== Exercise aim ==
For the material that follows, return exactly the lines from the one with "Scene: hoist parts" through the one with "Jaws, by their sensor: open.", both ends included.

== Records shown ==
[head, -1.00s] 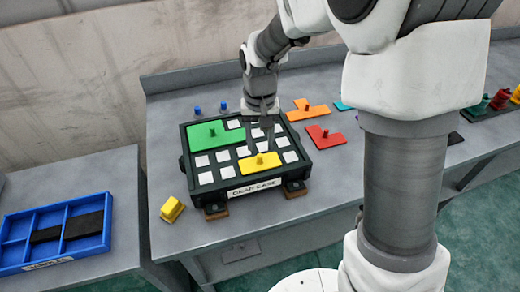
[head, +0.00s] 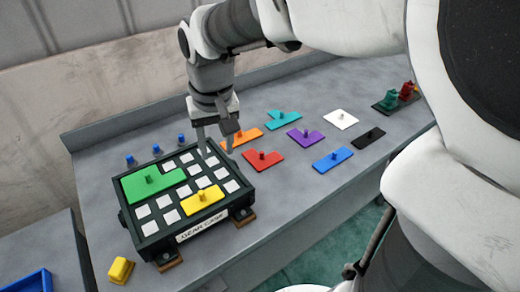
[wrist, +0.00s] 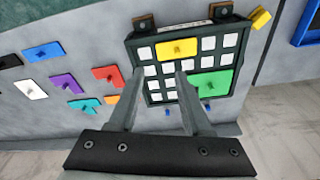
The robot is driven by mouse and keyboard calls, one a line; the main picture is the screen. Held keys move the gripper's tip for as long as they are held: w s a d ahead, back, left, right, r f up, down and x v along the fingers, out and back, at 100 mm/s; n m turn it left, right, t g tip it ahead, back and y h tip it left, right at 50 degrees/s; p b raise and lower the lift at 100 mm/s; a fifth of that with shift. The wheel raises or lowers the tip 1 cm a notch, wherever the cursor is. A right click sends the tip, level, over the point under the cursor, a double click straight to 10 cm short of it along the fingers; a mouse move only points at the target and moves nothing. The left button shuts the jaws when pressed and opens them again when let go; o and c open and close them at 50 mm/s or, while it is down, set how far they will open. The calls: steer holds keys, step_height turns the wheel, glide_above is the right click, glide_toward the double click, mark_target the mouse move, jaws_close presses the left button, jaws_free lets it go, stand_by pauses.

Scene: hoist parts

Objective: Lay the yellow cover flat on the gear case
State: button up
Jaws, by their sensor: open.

...

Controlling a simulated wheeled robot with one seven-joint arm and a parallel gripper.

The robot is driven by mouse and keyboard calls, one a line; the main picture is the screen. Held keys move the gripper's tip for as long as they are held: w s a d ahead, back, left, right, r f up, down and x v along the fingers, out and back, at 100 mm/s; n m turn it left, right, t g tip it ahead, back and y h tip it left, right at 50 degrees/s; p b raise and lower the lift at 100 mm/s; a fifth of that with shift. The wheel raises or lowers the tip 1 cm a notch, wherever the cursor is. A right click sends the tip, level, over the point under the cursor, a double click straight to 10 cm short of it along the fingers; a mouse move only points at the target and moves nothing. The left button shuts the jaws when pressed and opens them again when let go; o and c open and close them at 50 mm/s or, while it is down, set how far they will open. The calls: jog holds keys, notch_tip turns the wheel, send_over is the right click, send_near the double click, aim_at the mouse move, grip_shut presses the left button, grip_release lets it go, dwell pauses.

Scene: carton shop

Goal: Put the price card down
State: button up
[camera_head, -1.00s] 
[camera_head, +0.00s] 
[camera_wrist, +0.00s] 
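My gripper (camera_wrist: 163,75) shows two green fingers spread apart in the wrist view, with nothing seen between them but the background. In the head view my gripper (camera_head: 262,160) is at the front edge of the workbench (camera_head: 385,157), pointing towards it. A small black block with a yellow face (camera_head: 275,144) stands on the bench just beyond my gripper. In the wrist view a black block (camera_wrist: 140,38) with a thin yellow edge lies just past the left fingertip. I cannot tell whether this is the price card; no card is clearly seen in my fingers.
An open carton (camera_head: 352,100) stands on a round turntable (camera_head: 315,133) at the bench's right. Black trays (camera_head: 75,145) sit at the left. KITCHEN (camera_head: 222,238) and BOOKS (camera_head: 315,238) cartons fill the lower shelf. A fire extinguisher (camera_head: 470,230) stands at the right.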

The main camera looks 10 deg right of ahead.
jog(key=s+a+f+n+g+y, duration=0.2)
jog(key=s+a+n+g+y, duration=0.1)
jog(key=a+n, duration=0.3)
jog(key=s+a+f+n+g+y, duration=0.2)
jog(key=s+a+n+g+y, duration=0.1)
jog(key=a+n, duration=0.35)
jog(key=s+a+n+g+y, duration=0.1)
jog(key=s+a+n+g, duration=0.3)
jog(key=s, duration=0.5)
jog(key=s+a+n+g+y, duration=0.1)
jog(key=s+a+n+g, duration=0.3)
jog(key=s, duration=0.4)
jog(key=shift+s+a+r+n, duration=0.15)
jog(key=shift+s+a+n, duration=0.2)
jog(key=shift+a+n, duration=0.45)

== Output below ==
Scene: hoist parts

Objective: Lay the yellow cover flat on the gear case
State: button up
Jaws, by their sensor: open.

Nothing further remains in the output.